*Problem to work on*.
Exactly repeat the material, dropping every picture from the copy.

*Information provided*.
= = = = = = =
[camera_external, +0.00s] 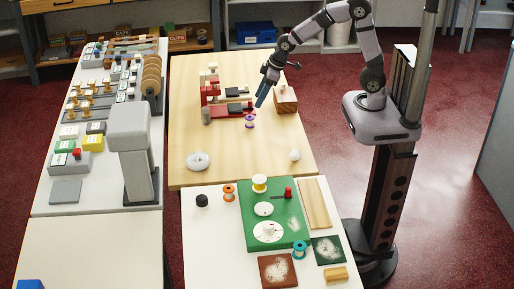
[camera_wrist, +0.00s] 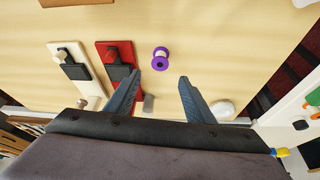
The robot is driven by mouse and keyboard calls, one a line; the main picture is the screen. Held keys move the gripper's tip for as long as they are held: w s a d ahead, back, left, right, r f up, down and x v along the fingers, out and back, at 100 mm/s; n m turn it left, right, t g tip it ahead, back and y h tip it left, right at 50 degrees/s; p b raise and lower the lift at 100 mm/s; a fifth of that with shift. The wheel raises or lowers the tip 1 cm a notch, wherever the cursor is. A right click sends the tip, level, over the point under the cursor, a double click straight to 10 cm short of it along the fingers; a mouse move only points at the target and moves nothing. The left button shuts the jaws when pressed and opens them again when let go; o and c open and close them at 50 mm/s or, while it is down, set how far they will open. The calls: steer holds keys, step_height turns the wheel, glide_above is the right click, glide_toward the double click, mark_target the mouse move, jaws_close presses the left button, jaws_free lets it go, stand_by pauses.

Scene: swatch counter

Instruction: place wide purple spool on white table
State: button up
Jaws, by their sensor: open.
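A purple spool (camera_external: 249,121) with a pale core stands on the wooden table, just in front of a red clamp-like piece. In the wrist view the spool (camera_wrist: 161,60) lies just beyond the fingertips, roughly centred between them. My gripper (camera_external: 262,96) is open and empty above the wooden table, close to the spool; its blue-grey fingers (camera_wrist: 160,77) are spread apart. The white table (camera_external: 207,248) adjoins the front of the wooden one and carries other spools. Part of a white surface (camera_wrist: 285,112) shows at the right of the wrist view.
The red piece (camera_wrist: 119,63) and a cream one (camera_wrist: 72,66) are left of the spool.

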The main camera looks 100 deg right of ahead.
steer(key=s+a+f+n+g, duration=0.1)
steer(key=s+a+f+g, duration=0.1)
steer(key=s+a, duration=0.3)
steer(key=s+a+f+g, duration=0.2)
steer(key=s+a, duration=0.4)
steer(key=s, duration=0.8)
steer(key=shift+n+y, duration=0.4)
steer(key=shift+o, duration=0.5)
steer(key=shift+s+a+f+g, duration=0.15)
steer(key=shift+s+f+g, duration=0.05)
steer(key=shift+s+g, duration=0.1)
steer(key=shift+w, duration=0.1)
= = = = = = =
*Solution*.
[camera_external, +0.00s] 
[camera_wrist, +0.00s] 
The robot is driven by mouse and keyboard calls, one a line; the main picture is the screen. Held keys move the gripper's tip for as long as they are held: w s a d ahead, back, left, right, r f up, down and x v along the fingers, out and back, at 100 mm/s; n m turn it left, right, t g tip it ahead, back and y h tip it left, right at 50 degrees/s; p b raise and lower the lift at 100 mm/s; a fifth of that with shift. The wheel raises or lowers the tip 1 cm a notch, wherever the cursor is. A right click sends the tip, level, over the point under the cursor, a double click straight to 10 cm short of it along the fingers; a mouse move only points at the target and moves nothing. The left button shuts the jaws when pressed and opens them again when let go; o and c open and close them at 50 mm/s or, while it is down, set how far they will open. The calls: steer holds keys, step_height turns the wheel, glide_above is the right click, glide_toward the double click, mark_target the mouse move, jaws_close presses the left button, jaws_free lets it go, stand_by pauses.

Scene: swatch counter

Instruction: place wide purple spool on white table
State: button up
Jaws, by their sensor: open.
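A purple spool (camera_external: 249,121) with a pale core stands on the wooden table, just in front of a red clamp-like piece. In the wrist view the spool (camera_wrist: 161,60) lies just beyond the fingertips, roughly centred between them. My gripper (camera_external: 262,96) is open and empty above the wooden table, close to the spool; its blue-grey fingers (camera_wrist: 160,77) are spread apart. The white table (camera_external: 207,248) adjoins the front of the wooden one and carries other spools. Part of a white surface (camera_wrist: 285,112) shows at the right of the wrist view.
The red piece (camera_wrist: 119,63) and a cream one (camera_wrist: 72,66) are left of the spool.

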The main camera looks 100 deg right of ahead.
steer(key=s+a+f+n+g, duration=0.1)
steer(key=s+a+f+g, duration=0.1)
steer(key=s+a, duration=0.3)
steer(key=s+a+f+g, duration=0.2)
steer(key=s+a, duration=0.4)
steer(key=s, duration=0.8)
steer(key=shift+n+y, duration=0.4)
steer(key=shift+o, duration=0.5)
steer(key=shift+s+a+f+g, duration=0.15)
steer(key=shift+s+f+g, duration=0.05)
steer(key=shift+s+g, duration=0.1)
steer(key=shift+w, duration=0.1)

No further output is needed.